Six members of Occupy Austin pleaded guilty to misdemeanor charges in a Houston court last week after more serious felony charges were dropped. Like others involved in the once robust protest movement, the six protesters succumbed to police entrapment when members of the Austin Police Department gave demonstrators “criminal instruments” during a nonviolent demonstration at the port of Houston in December 2011.
The demonstration was part of a national action against runaway corporate greed. By engaging in civil disobedience, Occupy protesters attempted to close the port as a means to signal discontent and reduce corporate profits.
The six protesters were arrested and charged with possession of a criminal instrument, using a “lockbox,” a PVC sleeve that allows protesters to link themselves together.
Three individuals later identified as members of the Austin Police Department infiltrated the group and built the lockboxes used in a protest at the port of Houston. The police officers were later identified in November 2012 as Shannon Dowell “Butch,” Deek Moore “Dirk” and Rick Reza “Rick.” The three entrapped protesters into committing a criminal felony.
If the charges had not been dropped, the six Occupy Austin protesters would have faced two years in prison. In most cases, entrapment is not a permissible police tactic, especially if it can be proven that an individual would not have committed a crime without being guided by undercover officers.
Greg Gladden, a lawyer who represented Austin protester Ronnie Garza believes that as many as six Austin police officers were involved in surveillance and intelligence gathering operations leading up to the arrests. The other officers’ names were not released because an Austin court determined that they were not involved in the “manufacture, adaptation, purchase or delivery” of the lockboxes crafted by Moore, Dowell and Reza.
FBI infiltrates Occupy Wall Street
Inspired by the Arab Spring, Occupy Wall Street erupted as a vibrant, non-violent protest movement advocating for increased regulation of big banks and campaign finance reform using their famous slogan of “We are the 99%,” promoting economic equality for all.
What began in New York was debilitated by widespread crackdowns organized by the Federal Bureau of Investigation working with police departments. According to the Partnership for Civil Justice Fund, documents obtained through the FBI using a Freedom of Information Request, show that authorities classified OWS as a terrorist threat despite members being wholly committed to nonviolence.
The FBI shared information with corporations and universities helping officials anticipate OWS demonstrations and occupations.
Naomi Wolf, a feminist author and scholar, commented on the elaborate coordination, writing in 2012, “Banks sat down with FBI officials to pool information about OWS protesters harvested by private security; plans to crush Occupy events, planned for a month down the road, were made by the FBI – and offered to the representatives of the same organizations that the protests would target; and even threats of the assassination of OWS leaders by sniper fire – by whom? Where? – now remain redacted and undisclosed to those American citizens in danger, contrary to standard FBI practice to inform the person concerned when there is a threat against a political leader.”

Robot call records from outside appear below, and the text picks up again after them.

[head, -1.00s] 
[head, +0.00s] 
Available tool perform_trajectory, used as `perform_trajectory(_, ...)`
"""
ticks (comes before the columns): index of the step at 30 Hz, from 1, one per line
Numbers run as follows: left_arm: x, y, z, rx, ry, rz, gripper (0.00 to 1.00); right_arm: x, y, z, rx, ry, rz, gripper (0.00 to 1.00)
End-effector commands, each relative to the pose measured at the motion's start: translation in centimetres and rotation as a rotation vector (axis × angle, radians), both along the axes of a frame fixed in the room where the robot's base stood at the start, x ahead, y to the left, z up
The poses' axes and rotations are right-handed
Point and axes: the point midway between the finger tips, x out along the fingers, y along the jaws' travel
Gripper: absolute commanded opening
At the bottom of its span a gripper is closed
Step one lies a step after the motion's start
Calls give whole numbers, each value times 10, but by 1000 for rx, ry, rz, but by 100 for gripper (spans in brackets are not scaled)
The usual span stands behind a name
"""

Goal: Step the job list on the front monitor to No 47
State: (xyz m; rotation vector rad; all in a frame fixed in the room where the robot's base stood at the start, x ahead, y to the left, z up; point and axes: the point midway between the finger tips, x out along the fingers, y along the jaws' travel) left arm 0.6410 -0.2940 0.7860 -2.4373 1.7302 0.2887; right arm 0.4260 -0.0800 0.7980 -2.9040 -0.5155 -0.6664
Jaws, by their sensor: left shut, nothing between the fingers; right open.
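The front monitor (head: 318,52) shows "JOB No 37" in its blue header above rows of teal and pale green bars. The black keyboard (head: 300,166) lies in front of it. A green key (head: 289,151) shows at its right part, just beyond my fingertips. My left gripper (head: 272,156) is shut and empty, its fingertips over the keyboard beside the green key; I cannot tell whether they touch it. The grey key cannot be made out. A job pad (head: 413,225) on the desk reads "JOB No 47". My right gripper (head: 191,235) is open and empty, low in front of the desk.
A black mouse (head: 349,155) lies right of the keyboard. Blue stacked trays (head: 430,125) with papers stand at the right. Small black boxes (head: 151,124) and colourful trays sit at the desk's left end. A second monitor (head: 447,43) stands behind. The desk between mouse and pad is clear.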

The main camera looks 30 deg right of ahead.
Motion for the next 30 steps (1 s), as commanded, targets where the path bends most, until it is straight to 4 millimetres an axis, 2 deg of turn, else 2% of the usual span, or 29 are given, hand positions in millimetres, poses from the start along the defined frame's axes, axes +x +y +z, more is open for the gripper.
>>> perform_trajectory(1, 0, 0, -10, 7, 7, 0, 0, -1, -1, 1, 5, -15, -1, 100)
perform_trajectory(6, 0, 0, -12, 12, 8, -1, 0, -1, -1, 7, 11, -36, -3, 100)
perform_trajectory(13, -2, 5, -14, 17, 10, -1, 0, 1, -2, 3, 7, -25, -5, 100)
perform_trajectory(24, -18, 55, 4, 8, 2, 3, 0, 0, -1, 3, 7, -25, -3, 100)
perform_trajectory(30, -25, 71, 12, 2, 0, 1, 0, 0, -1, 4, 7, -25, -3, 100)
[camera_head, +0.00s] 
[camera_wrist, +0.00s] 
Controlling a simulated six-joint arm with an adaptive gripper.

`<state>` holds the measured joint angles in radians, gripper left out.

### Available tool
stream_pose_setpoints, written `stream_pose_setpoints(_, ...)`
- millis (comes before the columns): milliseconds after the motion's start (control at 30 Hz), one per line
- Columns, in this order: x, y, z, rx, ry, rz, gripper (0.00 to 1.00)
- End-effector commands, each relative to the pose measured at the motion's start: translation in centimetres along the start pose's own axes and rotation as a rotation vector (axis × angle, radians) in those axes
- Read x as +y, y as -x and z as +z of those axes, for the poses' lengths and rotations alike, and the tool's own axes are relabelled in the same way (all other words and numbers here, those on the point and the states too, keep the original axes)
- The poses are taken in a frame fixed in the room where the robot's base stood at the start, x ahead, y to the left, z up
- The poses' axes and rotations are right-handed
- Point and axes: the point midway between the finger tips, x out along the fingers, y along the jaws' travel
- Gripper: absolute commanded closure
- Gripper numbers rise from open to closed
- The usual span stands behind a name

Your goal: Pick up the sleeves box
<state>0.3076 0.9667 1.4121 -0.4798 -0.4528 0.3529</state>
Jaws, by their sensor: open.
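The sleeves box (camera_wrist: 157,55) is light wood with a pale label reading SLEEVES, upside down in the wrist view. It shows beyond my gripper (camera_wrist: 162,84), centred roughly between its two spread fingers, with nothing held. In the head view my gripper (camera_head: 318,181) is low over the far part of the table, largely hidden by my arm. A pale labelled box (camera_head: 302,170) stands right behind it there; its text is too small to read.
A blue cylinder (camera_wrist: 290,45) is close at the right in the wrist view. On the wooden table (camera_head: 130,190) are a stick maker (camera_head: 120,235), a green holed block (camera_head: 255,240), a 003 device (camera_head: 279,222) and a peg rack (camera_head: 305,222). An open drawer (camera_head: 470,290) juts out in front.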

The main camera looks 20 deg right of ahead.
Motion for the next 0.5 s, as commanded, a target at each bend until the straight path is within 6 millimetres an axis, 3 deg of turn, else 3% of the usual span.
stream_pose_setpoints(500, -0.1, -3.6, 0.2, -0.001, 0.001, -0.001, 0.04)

The FBI has previously used informants to infiltrate protest groups and use entrapment methods to arrest activists.
Brandon Darby, a former activist involved in environmentalist causes turned into an FBI informant, helping to arrest activists convicted with plotting terrorist attacks during the 2008 Republican National Convention in St. Paul, Minn.
David McKay and Bradley Crowder, both from Austin, Texas, were arrested for plotting to firebomb the Xcel Energy Center, the site of the RNC. The two had no known links to other nonviolent protest movements prior to their arrests.
Surveillance and infiltration has undermined prominent social movements in the past, most notably during J. Edgar Hoover’s stint as director of the FBI. Hoover expanded FBI surveillance during the 1970s with his counter intelligence, COINTELPRO era infiltration of the Black Panthers, the American Indian Movement, Students for a Democratic Society and other activist groups.
Much of the surveillance included warrantless wiretaps, considered unconstitutional. The Church Committee, a Congressional inquiry into the clandestine FBI surveillance program found that the Bureau had also opened and photographed more than 215,000 pieces of mail.